--- Start INFORMATION SUPPLIED ---
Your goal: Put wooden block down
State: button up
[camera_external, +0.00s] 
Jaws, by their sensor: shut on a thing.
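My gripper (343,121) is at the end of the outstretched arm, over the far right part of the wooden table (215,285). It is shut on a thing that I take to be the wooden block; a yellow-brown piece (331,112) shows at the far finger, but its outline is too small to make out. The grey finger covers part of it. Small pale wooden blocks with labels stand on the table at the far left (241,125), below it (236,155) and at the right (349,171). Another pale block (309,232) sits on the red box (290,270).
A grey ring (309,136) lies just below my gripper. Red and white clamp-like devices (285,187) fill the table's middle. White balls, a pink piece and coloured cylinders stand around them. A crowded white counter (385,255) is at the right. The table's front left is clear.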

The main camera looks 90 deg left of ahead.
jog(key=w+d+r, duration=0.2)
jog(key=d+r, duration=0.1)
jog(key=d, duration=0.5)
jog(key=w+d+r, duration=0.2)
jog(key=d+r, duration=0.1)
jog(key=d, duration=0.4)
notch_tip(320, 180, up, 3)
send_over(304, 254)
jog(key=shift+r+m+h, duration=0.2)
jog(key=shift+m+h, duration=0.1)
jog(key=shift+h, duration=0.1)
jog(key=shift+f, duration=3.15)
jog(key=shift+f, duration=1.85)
--- End INFORMATION SUPPLIED ---
REQUIREMENTS =>
From the "[camera_external, +0.00s]" line to the close of the listing, restate each line word for word.

REPLY TO THE EXERCISE =>
[camera_external, +0.00s] 
Jaws, by their sensor: shut on a thing.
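My gripper (343,121) is at the end of the outstretched arm, over the far right part of the wooden table (215,285). It is shut on a thing that I take to be the wooden block; a yellow-brown piece (331,112) shows at the far finger, but its outline is too small to make out. The grey finger covers part of it. Small pale wooden blocks with labels stand on the table at the far left (241,125), below it (236,155) and at the right (349,171). Another pale block (309,232) sits on the red box (290,270).
A grey ring (309,136) lies just below my gripper. Red and white clamp-like devices (285,187) fill the table's middle. White balls, a pink piece and coloured cylinders stand around them. A crowded white counter (385,255) is at the right. The table's front left is clear.

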The main camera looks 90 deg left of ahead.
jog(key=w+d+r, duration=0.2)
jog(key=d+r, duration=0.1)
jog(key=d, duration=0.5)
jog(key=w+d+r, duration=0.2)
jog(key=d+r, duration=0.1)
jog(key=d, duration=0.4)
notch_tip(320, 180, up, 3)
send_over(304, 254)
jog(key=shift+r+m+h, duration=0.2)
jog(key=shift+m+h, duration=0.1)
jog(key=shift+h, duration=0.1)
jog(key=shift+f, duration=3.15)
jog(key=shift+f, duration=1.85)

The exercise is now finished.